The Buddhas of Bamiyan
More than 99 percent of the Afghan population is Muslim, with the vast majority belonging to the Sunni branch of the religion. However, there have always been reminders of the other religions that were once found in the country. Few artifacts testified so elegantly to the pre-Islamic past as the famous Buddhas of Bamiyan. These two huge statues rose 175 feet and 120 feet high and were carved into the sandstone cliffs of the Bamiyan valley, site of a once-thriving cultural and religious center northwest of Kabul along the old Silk Road.
The pair of 1,500-year-old stone Buddhas—a monumental reminder of the nation’s Buddhist legacy—was a part of Afghan heritage that the Taliban little valued. In 2001, Taliban leader Mullah Mohammed Omar ordered the destruction of the statues, pronouncing them idolatrous and an affront to Islam. “These idols have been gods of the infidels,” he declared.

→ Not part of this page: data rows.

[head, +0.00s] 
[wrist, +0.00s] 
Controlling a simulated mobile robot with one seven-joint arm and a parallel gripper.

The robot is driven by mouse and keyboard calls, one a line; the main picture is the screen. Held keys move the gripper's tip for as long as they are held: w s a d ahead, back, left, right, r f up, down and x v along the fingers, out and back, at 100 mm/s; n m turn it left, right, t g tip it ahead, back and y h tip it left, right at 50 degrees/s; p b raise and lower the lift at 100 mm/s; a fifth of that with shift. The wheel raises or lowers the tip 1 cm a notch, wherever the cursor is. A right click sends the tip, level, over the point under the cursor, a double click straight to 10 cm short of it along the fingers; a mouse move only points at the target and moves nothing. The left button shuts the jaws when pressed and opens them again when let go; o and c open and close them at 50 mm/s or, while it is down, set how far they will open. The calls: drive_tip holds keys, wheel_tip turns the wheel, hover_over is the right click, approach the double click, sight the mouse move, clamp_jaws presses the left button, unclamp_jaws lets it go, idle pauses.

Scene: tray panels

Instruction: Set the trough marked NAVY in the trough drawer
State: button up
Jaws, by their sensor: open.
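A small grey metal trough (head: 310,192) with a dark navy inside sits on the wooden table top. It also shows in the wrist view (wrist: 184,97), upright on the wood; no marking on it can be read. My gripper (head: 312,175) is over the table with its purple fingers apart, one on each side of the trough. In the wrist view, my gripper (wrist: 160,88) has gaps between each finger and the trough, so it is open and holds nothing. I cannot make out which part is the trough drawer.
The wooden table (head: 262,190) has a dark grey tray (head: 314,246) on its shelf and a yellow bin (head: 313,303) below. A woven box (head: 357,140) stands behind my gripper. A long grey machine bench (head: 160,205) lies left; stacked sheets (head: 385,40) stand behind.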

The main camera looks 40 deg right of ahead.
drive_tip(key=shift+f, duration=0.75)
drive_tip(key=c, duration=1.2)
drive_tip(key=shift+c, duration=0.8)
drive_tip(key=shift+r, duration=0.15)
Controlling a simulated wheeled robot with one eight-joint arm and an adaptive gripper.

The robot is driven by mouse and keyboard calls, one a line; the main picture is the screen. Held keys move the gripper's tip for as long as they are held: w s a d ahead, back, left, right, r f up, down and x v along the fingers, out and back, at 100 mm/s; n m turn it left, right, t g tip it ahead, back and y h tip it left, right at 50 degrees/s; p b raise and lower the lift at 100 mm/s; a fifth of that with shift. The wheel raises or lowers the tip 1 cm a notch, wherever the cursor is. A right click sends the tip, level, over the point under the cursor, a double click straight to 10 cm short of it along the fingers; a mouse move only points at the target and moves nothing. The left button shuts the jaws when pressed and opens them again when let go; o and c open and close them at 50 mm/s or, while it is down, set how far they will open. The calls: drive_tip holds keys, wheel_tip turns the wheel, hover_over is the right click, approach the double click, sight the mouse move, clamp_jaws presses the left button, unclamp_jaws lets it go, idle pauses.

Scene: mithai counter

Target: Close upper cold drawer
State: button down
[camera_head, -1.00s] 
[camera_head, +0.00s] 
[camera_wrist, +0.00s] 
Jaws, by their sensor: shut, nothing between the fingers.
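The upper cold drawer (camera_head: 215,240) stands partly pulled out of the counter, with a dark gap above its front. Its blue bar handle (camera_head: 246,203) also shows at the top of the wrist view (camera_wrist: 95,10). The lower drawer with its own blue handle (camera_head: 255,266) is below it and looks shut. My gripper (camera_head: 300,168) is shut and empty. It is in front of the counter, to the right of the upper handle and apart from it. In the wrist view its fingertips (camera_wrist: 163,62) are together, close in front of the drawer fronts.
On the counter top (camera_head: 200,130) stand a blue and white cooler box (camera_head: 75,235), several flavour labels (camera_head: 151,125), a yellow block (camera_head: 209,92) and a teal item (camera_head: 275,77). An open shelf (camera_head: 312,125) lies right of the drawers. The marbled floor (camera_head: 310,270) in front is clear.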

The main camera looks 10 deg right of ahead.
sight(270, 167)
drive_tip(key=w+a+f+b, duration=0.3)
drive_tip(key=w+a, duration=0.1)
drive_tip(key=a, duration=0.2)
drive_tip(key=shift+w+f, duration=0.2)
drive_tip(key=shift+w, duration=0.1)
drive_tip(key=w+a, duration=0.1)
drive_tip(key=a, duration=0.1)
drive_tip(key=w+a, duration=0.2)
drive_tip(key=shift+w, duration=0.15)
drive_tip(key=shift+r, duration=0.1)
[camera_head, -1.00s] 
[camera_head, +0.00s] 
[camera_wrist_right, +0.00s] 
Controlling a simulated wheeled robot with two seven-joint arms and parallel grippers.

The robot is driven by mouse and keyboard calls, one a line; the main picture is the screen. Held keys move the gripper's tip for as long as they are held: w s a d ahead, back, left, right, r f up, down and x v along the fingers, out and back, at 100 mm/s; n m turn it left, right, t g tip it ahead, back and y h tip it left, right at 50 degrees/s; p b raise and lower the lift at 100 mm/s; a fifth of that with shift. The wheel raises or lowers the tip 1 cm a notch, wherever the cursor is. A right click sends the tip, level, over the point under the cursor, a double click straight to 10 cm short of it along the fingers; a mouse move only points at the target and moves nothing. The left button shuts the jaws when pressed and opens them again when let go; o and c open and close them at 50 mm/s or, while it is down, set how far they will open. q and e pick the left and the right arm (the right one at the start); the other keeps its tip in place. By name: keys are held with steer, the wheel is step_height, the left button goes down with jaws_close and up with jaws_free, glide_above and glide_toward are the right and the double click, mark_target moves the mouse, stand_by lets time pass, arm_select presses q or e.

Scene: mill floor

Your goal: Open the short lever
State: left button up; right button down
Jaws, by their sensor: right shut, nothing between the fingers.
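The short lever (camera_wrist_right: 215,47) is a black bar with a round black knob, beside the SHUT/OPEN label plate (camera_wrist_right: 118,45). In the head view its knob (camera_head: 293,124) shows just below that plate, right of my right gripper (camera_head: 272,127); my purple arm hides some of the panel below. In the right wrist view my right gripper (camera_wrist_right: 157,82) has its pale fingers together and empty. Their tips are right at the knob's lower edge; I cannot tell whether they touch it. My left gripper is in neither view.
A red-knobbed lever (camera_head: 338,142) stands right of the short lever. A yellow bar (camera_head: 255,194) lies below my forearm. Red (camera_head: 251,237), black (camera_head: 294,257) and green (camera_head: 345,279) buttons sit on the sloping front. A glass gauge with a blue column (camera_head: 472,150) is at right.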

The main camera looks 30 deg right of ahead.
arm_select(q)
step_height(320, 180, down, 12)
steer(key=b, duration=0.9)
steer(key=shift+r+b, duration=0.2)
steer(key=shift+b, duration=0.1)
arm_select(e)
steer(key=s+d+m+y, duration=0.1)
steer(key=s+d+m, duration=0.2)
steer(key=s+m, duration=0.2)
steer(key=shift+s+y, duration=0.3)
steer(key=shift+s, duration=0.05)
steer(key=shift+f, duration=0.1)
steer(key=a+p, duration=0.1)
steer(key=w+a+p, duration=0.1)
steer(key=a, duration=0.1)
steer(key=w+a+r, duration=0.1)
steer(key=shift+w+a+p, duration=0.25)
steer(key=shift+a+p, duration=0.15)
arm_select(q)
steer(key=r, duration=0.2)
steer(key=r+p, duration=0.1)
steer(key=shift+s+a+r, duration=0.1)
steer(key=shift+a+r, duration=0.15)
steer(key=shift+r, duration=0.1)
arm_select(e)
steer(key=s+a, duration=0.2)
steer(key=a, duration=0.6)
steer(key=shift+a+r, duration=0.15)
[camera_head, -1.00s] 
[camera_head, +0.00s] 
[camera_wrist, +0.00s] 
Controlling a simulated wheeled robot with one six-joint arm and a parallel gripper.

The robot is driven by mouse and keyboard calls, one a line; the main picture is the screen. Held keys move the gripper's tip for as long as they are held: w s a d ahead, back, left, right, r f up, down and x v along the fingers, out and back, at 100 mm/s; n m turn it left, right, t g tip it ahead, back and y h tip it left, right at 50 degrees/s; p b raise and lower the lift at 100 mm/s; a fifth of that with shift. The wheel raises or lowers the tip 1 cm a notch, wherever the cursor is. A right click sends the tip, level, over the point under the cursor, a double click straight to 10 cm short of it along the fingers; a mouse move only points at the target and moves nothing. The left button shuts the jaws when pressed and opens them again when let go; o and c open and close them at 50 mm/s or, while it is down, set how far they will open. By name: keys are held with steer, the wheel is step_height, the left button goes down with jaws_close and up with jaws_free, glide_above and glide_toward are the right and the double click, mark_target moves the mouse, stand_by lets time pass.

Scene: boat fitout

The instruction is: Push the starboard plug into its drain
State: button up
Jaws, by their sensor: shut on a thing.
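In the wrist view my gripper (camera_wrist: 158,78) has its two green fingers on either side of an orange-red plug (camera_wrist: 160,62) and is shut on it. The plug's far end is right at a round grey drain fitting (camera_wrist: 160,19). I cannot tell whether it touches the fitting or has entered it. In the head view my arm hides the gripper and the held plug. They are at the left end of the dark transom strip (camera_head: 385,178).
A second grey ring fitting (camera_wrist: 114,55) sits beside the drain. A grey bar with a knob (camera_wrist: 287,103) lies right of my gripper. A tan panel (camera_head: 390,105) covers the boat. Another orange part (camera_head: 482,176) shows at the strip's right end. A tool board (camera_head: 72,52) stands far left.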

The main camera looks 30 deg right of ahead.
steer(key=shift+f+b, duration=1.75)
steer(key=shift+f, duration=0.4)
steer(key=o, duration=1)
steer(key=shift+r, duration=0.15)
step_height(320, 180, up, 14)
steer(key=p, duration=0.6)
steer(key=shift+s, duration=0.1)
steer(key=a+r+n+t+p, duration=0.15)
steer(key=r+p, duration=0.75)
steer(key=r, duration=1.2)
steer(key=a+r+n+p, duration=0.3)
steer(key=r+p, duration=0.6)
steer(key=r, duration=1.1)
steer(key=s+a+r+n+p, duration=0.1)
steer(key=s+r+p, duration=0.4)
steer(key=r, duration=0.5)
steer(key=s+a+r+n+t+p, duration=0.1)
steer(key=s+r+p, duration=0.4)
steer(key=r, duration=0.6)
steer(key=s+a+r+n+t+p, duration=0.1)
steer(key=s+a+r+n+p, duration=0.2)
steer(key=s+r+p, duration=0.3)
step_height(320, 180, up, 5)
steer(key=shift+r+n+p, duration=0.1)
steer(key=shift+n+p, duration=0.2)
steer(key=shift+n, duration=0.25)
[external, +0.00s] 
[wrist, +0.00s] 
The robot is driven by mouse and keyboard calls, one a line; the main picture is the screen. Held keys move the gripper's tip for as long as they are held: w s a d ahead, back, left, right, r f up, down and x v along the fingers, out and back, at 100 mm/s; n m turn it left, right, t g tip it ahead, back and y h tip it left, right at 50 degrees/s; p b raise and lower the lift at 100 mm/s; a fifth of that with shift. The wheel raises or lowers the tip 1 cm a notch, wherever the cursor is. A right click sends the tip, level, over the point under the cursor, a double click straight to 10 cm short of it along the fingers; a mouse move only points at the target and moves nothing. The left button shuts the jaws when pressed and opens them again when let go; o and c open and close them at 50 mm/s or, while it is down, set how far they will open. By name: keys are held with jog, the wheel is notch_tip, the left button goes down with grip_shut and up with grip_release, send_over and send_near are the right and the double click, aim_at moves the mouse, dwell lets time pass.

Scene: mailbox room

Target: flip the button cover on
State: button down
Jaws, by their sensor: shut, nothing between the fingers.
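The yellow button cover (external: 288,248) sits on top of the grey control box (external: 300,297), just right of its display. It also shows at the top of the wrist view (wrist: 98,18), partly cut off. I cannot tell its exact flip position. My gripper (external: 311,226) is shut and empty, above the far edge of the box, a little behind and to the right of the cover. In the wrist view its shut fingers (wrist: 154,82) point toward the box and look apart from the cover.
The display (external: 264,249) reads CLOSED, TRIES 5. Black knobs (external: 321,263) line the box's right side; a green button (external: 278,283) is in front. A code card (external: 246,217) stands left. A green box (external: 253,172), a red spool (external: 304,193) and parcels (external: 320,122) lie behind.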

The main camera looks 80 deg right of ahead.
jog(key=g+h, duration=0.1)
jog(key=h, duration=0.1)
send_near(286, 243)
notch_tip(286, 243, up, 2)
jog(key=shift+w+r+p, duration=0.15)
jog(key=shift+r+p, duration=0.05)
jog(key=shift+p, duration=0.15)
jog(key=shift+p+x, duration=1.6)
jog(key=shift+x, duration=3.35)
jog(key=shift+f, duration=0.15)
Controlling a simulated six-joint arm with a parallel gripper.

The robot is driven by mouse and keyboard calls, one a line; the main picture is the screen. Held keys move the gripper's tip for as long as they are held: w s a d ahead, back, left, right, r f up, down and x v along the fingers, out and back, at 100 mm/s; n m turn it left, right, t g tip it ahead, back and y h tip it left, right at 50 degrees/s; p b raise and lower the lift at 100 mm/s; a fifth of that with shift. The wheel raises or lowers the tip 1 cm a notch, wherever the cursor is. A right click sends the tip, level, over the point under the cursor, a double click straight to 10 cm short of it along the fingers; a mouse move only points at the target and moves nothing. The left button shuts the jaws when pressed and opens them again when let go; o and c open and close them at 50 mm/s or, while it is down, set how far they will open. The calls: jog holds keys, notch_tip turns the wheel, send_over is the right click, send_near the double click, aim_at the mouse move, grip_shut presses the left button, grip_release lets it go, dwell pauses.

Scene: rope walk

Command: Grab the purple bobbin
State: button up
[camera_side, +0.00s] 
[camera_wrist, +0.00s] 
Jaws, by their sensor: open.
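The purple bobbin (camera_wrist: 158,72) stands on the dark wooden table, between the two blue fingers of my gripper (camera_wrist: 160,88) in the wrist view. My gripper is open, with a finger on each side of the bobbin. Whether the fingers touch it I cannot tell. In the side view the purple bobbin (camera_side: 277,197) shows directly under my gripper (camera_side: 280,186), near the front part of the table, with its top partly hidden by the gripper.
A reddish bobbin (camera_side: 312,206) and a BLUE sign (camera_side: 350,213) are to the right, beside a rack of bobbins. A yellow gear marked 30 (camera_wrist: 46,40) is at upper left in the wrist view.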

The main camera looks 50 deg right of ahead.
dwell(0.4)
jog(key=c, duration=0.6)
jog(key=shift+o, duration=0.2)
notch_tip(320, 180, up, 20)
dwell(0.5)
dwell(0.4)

Despite international outcry, the authorities began their demolition work. At first, they fired artillery rounds at the stone figures, then antitank mines. While they damaged the statues, this ordnance failed to bring them down. Destruction finally came when they inserted dynamite into niches in the statues and blew the great Buddhas apart. Belatedly, the now-destroyed statues and surrounding area were declared a UNESCO World Heritage Site in 2003.
A decade later, researchers from Munich’s Technical University launched a campaign to put the smaller of the Buddhas back together again. The researchers believe that the hundreds of sandstone fragments from the statue can be reassembled, piece by painstaking piece, and held together with an organic silicon compound. Some 1,400 of the fragments are currently in storage, with the larger pieces under protective cover at the site. However, the Afghanistan government has decided against reconstruction without further research. Someday, stone Buddhas may stand again at Bamiyan. But because the sandstone of the statues is extremely porous, time is not on their side.